My inner conservative predicts we're approaching the end of an era, and chaos is coming, and global trade is going to collapse into a sea of distrust of sovereign debt defaults, and all these treaties are going to be starting over from scratch, and without the U.S. dollar and U.S. military making the rules.

If that's true, job-protecting conservative/protectionistic "Liberals" are right in the long run.

If only we could guarantee the coming chaos is not going to bring senseless war. War seems very authoritarian anyway, but maybe is how we create order that allow liberals thair playground.

Dennis said...

Suffice it to state that most of these titles have little to do with the definitions that were early used. A close reading of Russel Kirk should demonstrate that fact. NOTE that kirk was highly critical of republican militarism.
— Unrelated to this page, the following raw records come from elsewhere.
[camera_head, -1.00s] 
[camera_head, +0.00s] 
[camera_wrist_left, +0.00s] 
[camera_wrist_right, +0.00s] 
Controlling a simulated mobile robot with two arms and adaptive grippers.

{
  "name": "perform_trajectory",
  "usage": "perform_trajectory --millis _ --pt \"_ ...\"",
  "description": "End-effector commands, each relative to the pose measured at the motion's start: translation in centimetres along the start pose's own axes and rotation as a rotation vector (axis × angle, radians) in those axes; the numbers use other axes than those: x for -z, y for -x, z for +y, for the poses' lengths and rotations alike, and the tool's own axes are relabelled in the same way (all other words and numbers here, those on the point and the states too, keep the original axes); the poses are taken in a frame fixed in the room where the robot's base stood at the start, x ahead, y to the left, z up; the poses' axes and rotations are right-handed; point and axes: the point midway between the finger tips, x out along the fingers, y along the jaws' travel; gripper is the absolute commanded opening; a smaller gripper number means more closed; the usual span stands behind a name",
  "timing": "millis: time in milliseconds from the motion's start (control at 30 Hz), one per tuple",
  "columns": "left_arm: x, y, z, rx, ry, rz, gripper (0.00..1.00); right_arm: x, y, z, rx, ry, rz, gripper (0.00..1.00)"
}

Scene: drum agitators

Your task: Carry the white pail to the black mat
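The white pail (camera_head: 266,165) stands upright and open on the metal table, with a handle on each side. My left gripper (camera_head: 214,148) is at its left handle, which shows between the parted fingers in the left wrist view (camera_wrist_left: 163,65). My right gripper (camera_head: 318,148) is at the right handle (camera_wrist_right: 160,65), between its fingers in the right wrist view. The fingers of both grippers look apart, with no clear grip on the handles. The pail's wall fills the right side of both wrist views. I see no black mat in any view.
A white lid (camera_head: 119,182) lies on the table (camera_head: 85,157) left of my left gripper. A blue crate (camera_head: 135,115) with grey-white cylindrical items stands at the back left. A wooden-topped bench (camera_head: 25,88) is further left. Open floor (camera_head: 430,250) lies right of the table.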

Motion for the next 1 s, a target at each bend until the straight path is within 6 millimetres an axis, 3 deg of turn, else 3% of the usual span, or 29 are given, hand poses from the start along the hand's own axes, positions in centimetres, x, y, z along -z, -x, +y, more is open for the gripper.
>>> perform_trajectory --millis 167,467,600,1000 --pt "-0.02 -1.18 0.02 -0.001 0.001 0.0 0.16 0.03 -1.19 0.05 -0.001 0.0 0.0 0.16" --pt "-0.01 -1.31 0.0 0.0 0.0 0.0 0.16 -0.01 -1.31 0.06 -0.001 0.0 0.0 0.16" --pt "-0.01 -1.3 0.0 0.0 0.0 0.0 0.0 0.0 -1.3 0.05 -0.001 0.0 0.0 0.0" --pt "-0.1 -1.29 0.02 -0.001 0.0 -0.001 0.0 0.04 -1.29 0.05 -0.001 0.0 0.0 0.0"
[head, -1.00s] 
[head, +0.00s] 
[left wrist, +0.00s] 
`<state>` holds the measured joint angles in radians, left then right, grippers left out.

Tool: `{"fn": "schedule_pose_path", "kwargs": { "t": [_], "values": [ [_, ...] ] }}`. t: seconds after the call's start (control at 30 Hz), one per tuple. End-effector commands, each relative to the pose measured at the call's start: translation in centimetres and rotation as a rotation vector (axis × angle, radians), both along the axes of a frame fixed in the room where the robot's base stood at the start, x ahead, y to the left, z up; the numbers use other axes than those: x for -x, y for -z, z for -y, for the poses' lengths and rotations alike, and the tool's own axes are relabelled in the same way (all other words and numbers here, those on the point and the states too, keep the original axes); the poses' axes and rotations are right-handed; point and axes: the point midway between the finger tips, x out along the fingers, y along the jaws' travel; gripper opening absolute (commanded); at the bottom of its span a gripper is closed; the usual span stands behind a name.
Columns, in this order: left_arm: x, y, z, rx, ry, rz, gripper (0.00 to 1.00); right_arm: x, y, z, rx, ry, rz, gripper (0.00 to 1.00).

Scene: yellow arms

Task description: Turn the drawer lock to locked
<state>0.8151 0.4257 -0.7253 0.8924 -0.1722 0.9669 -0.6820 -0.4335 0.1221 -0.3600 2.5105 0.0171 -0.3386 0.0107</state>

http://en.wikipedia.org/wiki/Russell_Kirk

Daniel Patrick Moynihan probably is rolling over in his grave given how liberalism is currently defined.

http://en.wikipedia.org/wiki/Daniel_Patrick_Moynihan

One of my favorite democrats: http://en.wikipedia.org/wiki/Henry_M._Jackson

Each of these individuals would not recognize the terms currently ascribed to people and their politics. Further most of us may have central beliefs, but we may differ on various other issues.

drtceline@gmail.com said...

As a psychoanalyst type, I found the article by Howard C Schwartz, Psychodynamics of political Correctness most interesting. It "revolves around a primordial conception of the mother."